Unfortunately, not all police officers see things the same way that I see them. By that, I mean not all officers agree that they come to the stand to tell the truth regarding probable cause, and all the facts of which they are aware surrounding the allegations against my client. Too many police officers come to the stand believing that they do so in order to ensure my client is convicted of the crimes that the officers – or by that time, more accurately, the prosecutor – alleges they have committed. Nor do they understand what my job is.
For that latter failure, I cannot really blame them. I know there are criminal defense attorneys who do not see their work as I see mine. They may engage in unethical behaviors, just as some police officers do. And sometimes, the mindset of a criminal defense attorney doing what criminal defense attorneys are supposed to do can look a lot like criminal defense attorneys trying, unethically, to game the system in ways inappropriate.
Even good guys can sometimes look like bad guys when it comes to challenging police officers – or being a defendant in a criminal case.
More benignly, and perhaps more importantly, people who are challenged, and their challengers, can frequently degenerate into something worse, as many online discussions clearly demonstrate. I am no more immune from this danger than are police officers, however much I do try to keep my eyes open for it in a courtroom.

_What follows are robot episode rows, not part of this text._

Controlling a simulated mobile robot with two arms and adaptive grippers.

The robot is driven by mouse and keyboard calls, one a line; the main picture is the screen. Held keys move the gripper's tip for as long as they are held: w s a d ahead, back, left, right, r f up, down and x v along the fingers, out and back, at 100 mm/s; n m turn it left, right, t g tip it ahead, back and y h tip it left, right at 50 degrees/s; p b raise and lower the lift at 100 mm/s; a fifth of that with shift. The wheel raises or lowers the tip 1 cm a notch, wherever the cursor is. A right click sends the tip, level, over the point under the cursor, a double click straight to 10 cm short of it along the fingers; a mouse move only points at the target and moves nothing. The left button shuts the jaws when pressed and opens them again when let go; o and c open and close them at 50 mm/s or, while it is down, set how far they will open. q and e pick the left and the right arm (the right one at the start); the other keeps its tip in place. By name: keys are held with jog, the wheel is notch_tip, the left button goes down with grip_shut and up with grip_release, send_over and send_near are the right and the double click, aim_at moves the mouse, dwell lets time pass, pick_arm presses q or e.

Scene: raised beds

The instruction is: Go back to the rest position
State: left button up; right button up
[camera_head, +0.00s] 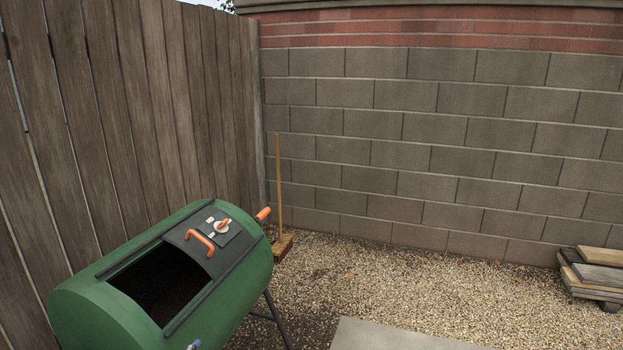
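Neither of my grippers shows in the head view. A green barrel-shaped tumbler (225,266) stands on dark legs at the lower left. Its opening (160,283) is uncovered and the inside is dark. A dark sliding door (213,237) with an orange handle (200,243) and a latch with an orange lever (222,224) sits beside the opening. An orange grip (263,214) sticks out at the tumbler's far end. A small blue-grey piece at the bottom edge, in front of the tumbler, is too cut off to tell.
A wooden fence (120,130) stands close behind the tumbler at left. A block wall (440,140) closes the back. Stacked boards (597,277) lie at right. Gravel (480,290) and a paving slab (390,337) are clear.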

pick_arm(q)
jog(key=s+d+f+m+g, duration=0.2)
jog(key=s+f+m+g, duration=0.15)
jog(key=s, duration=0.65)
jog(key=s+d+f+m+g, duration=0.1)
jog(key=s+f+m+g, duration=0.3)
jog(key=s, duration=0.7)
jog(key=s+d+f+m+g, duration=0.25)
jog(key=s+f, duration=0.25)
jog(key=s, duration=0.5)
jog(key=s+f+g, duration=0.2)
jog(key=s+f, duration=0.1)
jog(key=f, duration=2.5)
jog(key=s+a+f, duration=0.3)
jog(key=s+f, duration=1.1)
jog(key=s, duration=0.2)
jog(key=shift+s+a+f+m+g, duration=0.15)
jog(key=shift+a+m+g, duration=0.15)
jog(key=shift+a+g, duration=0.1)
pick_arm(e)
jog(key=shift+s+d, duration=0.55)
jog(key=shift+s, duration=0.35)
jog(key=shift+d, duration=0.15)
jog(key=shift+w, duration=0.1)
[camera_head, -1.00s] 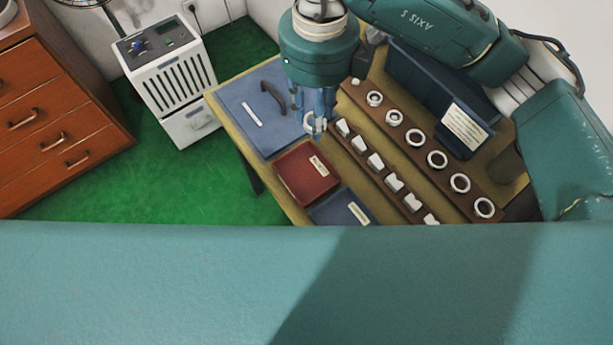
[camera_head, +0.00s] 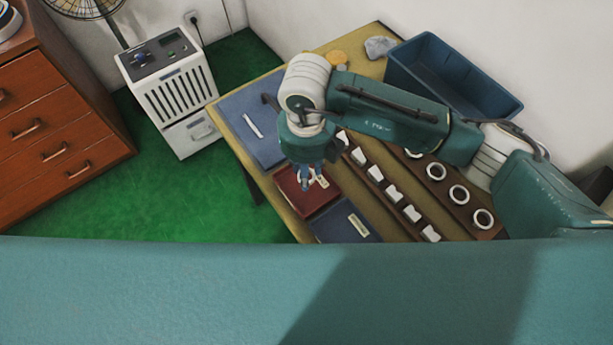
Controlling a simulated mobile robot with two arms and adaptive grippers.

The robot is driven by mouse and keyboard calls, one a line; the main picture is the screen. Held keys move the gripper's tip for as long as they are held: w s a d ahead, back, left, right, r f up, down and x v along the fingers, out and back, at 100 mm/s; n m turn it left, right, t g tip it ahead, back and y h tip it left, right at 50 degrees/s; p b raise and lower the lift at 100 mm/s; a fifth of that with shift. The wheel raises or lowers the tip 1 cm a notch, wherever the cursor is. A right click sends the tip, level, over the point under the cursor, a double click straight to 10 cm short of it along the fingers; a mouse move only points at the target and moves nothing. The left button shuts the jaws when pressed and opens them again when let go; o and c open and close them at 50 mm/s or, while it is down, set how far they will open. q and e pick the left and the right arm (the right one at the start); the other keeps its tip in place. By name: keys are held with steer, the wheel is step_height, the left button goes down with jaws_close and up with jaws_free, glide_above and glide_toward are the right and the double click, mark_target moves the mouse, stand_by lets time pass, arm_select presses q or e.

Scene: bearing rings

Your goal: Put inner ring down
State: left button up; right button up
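My right gripper (camera_head: 309,186) comes in from the right and points down over the red mat (camera_head: 296,203) on the table. Its fingers are small and close together, and I cannot tell whether they are open or shut. A white label (camera_head: 322,181) shows beside the fingertips. No ring shows clearly at the fingers; one there could be hidden. White rings (camera_head: 436,171) stand along a brown rack on the right, its far end hidden by my arm. A second brown rack beside it holds smaller white pieces (camera_head: 375,173). My left gripper is not in view.
A dark blue mat (camera_head: 335,223) lies nearer, and a larger blue mat (camera_head: 262,148) with a dark handle-like object (camera_head: 271,103) lies farther left. A deep blue bin (camera_head: 425,75) stands at the back right. A white machine (camera_head: 175,90) and wooden drawers (camera_head: 45,120) stand left of the table.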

And so, too often, I end up fighting police officers. I may be fighting them because they don’t want to answer my questions. I may be fighting them because I know they’re testilying. I may be fighting them because they bungled the case from the start, falsely targeted my client, and now won’t stop even when faced with clear and contrary evidence. But I end up fighting them, rather than merely serving my part in the crucible of adversarial testing.

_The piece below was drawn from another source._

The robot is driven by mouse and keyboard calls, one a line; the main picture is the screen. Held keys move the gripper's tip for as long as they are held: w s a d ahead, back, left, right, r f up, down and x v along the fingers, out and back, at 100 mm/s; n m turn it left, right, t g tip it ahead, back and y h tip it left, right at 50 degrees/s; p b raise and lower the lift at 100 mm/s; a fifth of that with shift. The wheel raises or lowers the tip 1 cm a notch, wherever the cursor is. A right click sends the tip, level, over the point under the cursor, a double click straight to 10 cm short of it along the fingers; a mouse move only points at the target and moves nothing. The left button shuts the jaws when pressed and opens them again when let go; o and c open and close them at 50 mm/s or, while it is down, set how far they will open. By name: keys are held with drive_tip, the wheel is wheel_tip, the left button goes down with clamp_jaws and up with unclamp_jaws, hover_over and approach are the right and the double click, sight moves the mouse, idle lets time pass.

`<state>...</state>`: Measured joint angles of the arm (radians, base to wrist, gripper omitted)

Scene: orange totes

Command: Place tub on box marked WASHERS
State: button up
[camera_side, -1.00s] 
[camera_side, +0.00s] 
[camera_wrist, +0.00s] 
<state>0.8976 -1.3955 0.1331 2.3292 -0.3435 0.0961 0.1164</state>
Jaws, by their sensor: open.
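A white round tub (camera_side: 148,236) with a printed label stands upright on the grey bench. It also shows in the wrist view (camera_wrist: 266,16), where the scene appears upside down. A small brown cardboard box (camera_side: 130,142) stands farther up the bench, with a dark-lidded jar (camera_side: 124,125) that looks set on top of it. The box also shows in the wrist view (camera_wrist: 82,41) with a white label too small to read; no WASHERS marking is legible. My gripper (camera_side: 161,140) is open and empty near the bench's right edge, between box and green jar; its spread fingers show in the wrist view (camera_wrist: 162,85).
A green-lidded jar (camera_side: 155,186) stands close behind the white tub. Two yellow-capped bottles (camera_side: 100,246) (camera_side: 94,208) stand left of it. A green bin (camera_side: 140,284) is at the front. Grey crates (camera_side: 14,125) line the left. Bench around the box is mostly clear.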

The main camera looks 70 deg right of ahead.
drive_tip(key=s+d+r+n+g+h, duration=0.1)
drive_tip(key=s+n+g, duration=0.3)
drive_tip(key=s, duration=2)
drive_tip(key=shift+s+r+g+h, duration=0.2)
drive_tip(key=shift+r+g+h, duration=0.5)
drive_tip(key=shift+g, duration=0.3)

In addition to the above, I am a blogger (obviously). Scott Greenfield, whose name must be mentioned in every post I write, might prefer the term “blawger.” Aside from never having liked that term – much like Scott disliked the term “tweet,” until his recent near-conversion from using “twit” – I don’t see all my posts as being about “law,” strictly speaking. Many, like this one, are about social issues. Sure, the law may be implicated, tangentially-related, but in reality this post is not so much about the law as it is about the place of the police in our society, and our duty to challenge them when they step out of line, even if they, too, occasionally suffer losses. Dead citizens are no less important than dead officers. And calls for a coup against those elected by the people because two cops have been shot by a sick person demonstrate their own sickness.
But my blogging is something I bring up because it, too, puts me in a position of appearing to be one who fights the police. Because this is a criminal defense lawyer’s blog, I am seldom – possibly never, but I am not going back through all my posts to check – in the position of lauding police officers. Most of the time, I am pointing out what police officers are doing wrong, or arguing that police officers have too much power, or complaining that our current power structures more closely resemble a police state than a constitutional republic.

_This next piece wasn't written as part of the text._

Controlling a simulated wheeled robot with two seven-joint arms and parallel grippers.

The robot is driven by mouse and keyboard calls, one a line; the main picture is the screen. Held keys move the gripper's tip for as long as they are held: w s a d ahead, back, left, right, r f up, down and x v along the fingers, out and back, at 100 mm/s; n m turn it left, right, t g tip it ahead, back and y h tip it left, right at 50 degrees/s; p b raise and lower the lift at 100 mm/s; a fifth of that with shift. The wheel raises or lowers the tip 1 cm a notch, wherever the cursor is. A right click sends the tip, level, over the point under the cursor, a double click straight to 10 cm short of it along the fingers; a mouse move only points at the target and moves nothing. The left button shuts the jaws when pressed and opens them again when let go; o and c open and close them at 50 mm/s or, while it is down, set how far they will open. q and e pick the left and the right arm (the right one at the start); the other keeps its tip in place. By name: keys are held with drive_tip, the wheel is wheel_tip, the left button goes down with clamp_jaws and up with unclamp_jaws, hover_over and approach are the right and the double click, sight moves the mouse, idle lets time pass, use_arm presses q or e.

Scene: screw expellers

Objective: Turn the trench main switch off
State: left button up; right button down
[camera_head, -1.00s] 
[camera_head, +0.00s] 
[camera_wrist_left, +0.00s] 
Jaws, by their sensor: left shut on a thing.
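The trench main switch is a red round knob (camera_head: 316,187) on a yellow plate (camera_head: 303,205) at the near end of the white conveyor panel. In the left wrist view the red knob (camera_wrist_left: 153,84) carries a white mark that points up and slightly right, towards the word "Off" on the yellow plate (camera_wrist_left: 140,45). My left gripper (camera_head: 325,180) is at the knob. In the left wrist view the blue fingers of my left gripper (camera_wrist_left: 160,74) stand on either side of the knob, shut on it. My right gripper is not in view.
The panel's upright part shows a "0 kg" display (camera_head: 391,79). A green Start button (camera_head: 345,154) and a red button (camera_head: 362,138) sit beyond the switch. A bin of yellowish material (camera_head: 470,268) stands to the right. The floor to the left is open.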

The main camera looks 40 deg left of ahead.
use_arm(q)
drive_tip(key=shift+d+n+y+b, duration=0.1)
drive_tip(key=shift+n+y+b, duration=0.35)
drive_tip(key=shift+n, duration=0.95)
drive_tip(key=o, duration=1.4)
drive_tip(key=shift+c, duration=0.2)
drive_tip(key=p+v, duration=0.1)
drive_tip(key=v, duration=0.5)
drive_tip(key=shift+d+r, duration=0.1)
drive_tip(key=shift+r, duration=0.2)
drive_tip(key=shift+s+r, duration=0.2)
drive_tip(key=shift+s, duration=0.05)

It can look like I hate all police officers. Indeed, more than one person reading my words online – whether here, on Twitter, or on Facebook – has made that accusation.
That is not true, but my occasionally saying that it is not true doesn’t stop true believers believing it. For awhile, whenever I would write a post about malicious miscreants in blue, I would throw in that “not all police officers” did, or do, whatever it was about which I was writing. But I don’t usually say that, because intelligent people should understand that a complaint about some cops is not a complaint about all cops. As Radley Balko put it, in the context of the backlash against protesters after the recent killing of the two NYPD officers,
Or, it shouldn’t be.
The fact of the matter is that we need police officers. I don’t think we need them as much as they, or some others might think we need them. After all, in my town they spend as much time harassing people of color as doing just about anything else. White people reading the news think the police are geniuses because after some “unknown assailant” commits a crime, the police manage to track him down to a particular house, where SWAT, or some similar militarized unit, either takes him into custody, or, increasingly, kills him. I gather that’s the same elsewhere. But it doesn’t take a genius cop to find a bad guy in a minority neighborhood if they go door-to-door, stormtrooper-style, as if the United States did not have a Constitution. If they did, in white neighborhoods, what I know they do in non-white neighborhoods, the problem of police overreach would have been solved a long time ago. Too many times, they aren’t even after an “unknown assailant.” They’re just after someone they’ve labeled – rightly or wrongly, makes no difference to them – a “gang member.”
Meanwhile, if I call them about an actual crime committed against me, the chances are that they’re not going to have time for me; I’ll get, at best, a referral to an online form. At worst, calling the police has only served to make a bad situation even more bad.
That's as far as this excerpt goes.